**STORED DATA:**
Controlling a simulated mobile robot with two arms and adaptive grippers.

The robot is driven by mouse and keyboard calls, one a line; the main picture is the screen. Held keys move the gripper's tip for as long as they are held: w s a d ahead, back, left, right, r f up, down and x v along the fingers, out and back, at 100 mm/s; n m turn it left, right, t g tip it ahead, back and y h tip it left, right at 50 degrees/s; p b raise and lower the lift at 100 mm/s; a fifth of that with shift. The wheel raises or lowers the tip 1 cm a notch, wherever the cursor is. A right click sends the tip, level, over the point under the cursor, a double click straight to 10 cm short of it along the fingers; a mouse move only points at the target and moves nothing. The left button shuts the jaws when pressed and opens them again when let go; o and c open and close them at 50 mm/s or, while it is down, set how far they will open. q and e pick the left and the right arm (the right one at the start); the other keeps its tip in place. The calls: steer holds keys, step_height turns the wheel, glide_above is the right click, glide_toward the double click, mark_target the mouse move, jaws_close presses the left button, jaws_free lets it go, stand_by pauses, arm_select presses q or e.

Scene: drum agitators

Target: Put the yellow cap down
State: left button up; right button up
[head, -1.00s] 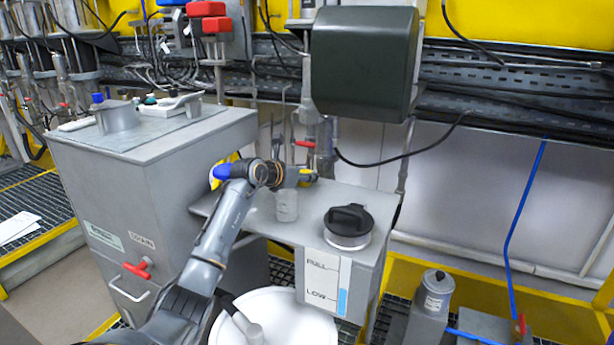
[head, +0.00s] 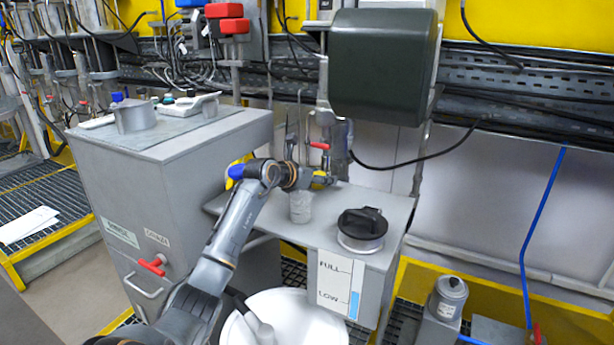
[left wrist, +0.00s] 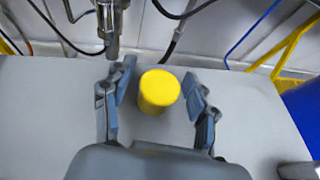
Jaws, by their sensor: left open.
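The yellow cap (left wrist: 159,91) is a short, smooth cylinder standing upright on a grey surface (left wrist: 50,110) in the left wrist view. My left gripper (left wrist: 158,73) is open, with one finger on each side of the cap and a visible gap to both. In the head view my left gripper (head: 326,181) is over the back of the grey box top (head: 397,207). A small yellow patch shows there, too small to tell cap from gripper. My right gripper is in neither view.
A black-lidded round container (head: 361,230) and a clear beaker (head: 300,207) stand on the same box top. A dark green motor housing (head: 383,67) hangs above, with a red-handled valve (head: 319,146) behind the gripper. A large grey cabinet (head: 170,165) is at the left.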

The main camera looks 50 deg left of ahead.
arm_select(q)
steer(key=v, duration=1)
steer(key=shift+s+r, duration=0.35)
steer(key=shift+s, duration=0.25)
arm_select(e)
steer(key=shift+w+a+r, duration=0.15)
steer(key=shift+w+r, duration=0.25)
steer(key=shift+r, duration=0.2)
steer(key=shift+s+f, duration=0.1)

**PROBLEM TO WORK ON:**
Exactly and only the lines from the line with "Target: Put the yellow cap down" to the line with "[left wrist, +0.00s]", both ends included, should be echoed. Do not carry over the pictures.

**EXPECTED ANSWER:**
Target: Put the yellow cap down
State: left button up; right button up
[head, -1.00s] 
[head, +0.00s] 
[left wrist, +0.00s] 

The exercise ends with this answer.